» TASK BRIEF:
Here is the task for the listing below: output exactly the lines from the one containing "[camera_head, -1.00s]" through the one containing "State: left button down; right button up", and leave out the pictures.

———

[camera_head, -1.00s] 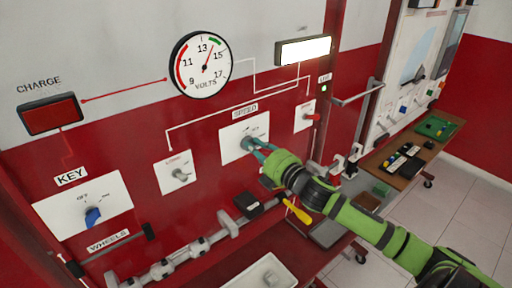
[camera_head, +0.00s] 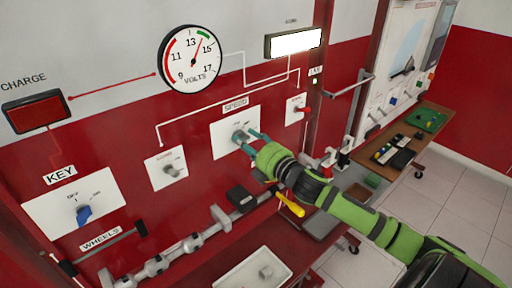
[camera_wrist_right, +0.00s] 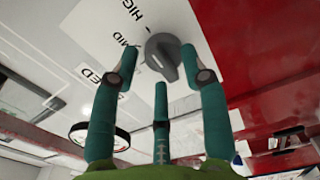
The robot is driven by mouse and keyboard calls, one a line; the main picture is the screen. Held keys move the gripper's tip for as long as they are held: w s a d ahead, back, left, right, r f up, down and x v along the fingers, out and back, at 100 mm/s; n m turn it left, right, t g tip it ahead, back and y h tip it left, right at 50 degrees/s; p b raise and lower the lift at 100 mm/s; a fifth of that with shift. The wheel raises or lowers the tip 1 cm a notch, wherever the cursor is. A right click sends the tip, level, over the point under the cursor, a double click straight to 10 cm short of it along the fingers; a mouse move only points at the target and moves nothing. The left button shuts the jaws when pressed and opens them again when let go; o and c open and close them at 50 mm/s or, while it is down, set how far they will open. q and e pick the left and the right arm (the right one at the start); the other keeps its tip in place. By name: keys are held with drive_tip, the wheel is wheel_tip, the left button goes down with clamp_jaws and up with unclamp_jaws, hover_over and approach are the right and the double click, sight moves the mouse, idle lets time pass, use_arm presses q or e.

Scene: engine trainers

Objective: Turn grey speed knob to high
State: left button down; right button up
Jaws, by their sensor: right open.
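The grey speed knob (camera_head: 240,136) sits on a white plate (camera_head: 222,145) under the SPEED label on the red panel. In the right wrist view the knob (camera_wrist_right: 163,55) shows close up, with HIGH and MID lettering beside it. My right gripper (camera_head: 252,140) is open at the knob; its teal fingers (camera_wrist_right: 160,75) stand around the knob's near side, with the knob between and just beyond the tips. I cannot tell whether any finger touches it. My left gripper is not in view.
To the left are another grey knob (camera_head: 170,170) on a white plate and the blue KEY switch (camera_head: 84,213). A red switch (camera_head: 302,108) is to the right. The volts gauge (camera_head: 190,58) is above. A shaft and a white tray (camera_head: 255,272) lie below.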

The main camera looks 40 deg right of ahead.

———

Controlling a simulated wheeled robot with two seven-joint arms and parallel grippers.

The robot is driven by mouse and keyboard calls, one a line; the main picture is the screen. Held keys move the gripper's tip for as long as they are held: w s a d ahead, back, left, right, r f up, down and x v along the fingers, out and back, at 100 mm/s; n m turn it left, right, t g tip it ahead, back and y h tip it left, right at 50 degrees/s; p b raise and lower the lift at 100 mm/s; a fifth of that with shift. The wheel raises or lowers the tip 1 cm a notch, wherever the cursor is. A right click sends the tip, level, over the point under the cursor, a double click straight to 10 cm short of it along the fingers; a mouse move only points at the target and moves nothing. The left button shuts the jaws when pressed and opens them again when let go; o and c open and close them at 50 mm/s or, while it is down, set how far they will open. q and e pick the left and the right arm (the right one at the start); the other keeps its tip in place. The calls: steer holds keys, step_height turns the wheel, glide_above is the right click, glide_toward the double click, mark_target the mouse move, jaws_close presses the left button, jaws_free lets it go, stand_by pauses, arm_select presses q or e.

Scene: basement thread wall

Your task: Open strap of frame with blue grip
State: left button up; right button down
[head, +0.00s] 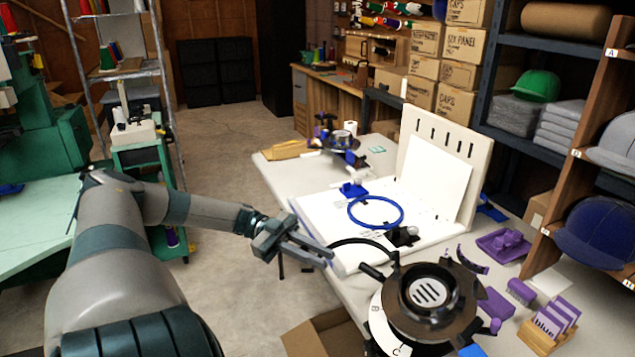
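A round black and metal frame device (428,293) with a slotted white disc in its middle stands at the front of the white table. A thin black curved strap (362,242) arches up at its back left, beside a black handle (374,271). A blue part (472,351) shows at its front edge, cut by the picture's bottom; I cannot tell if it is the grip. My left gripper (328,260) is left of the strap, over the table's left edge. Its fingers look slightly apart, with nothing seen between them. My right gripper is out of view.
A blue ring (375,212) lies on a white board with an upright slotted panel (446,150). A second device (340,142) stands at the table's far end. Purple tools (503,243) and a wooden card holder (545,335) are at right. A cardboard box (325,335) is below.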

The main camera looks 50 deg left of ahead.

———

» RESPONSE TO THE TASK:
[camera_head, -1.00s] 
[camera_head, +0.00s] 
[camera_wrist_right, +0.00s] 
The robot is driven by mouse and keyboard calls, one a line; the main picture is the screen. Held keys move the gripper's tip for as long as they are held: w s a d ahead, back, left, right, r f up, down and x v along the fingers, out and back, at 100 mm/s; n m turn it left, right, t g tip it ahead, back and y h tip it left, right at 50 degrees/s; p b raise and lower the lift at 100 mm/s; a fifth of that with shift. The wheel raises or lowers the tip 1 cm a notch, wherever the cursor is. A right click sends the tip, level, over the point under the cursor, a double click straight to 10 cm short of it along the fingers; a mouse move only points at the target and moves nothing. The left button shuts the jaws when pressed and opens them again when let go; o and c open and close them at 50 mm/s or, while it is down, set how far they will open. q and e pick the left and the right arm (the right one at the start); the other keeps its tip in place. By name: keys are held with drive_tip, the wheel is wheel_tip, the left button goes down with clamp_jaws and up with unclamp_jaws, hover_over and approach are the right and the double click, sight moves the mouse, idle lets time pass, use_arm presses q or e.

Scene: engine trainers

Objective: Turn grey speed knob to high
State: left button down; right button up

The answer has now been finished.